As with the Lion Air crash in Indonesia, the damaged ‘angle of attack’ sensor, which tells pilots what angle the aircraft has relative to its forward movement, may have set off a volatile chain of events.
In both cases, the faulty sensor tricked the plane’s computer into thinking the nose was too high and the aircraft was about to stall, or lose lift. The anti-stall MCAS software then pushed the nose down with the aircraft’s trim system, normally used to maintain level flight.
The first time the MCAS software kicked in, the Ethiopian Airlines pilots countered the movement by flicking switches under their thumbs – they recognised the movements as the same type all flight crews were warned about after the Lion Air crash.
Data suggests they did not hold the switches down long enough to fully counteract the computer’s movements. At that point, they were 3,000 feet above the airport, so low a new warning – a computerised voice saying “don’t sink” – sounded in the cabin.
When MCAS triggered again, the jetliner’s trim was set to push the nose down at almost maximum level, while the control yoke vibrated with another stall warning called a “stick shaker.”
This time, the pilots countered MCAS more effectively. When they turned off the system – as instructed by Boeing and the US Federal Aviation Administration (FAA) in the wake of the Lion Air disaster – the nose was still pointed down, leaving the jetliner vulnerable.
The combination of excess speed and cutting off the system while the aircraft was leaning down meant up to 50 pounds of force would be needed to move the control column and moving manual trim wheels was impossible.
‘PULL UP, PULL UP’
The captain called “pull up” three times. The co-pilot reported problems to air traffic control.
Meantime aircraft speed remained abnormally high.
The bird strike and loss of airflow data would affect airspeed information as well.
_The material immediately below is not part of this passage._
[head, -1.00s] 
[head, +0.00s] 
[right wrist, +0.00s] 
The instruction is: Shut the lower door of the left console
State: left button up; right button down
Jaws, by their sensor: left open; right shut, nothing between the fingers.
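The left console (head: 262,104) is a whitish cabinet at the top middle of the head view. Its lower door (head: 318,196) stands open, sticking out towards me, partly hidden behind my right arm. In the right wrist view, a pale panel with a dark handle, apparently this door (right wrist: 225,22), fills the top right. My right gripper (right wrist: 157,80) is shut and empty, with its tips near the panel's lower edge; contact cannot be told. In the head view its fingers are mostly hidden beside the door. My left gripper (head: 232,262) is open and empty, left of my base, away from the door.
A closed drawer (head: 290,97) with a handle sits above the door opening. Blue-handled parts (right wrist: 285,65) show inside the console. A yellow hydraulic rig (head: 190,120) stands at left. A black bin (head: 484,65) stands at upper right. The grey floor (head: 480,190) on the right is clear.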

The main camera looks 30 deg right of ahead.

In such cases, pilots turn off automatic engine settlings and control thrust manually.
The report states “the throttles did not move,” without elaborating. Data confirms engines stayed at nearly full power. Other 737 pilots say that made the crew’s job tougher by making controls harder to operate.
Some experienced pilots said there an array of stressful factors sapped pilots’ attention, which Muilenburg addressed.
“As pilots have told us, erroneous activation of the MCAS function can add to what is already a high-workload environment,” Muilenburg said. “It’s our responsibility to eliminate this risk. We own it and we know how to do it.”
Among distractions was a “clacker” warning telling the pilots the aircraft was going too fast.
As the nose gradually fell, pilots turned to a last-resort device to adjust aircraft trim.
The captain asked the co-pilot to trim the plane manually using a wheel in the centre console and recover from the dive.
It was too difficult to move the wheel. Together both tried to pitch the nose up. The captain, according to the report, said it was not enough.
In a possible last-ditch attempt to level the aircraft, data suggests the pilots turned MCAS-related systems back on. That would reactivate the electric trim system and perhaps make it easier to force the nose higher.
Reactivating MCAS is contrary to advice issued by Boeing and the FAA after Lion Air. The report did not address that.
The pilots managed to lift the nose slightly using electric thumb switches on the control yokes. Data suggest they may have flicked the switches too gingerly.
With power restored, a final MCAS nose-down command kicked in, eventually pushing the nose down to a 40 degree angle at airspeed of up to 500 knots, well beyond operating limits.
As the 737 MAX plunged, G-forces turned negative, pulling occupants out of their seats and possibly inducing weightlessness as the jet hurtled toward the ground.
Six minutes after take-off, the 737 MAX crashed into a field.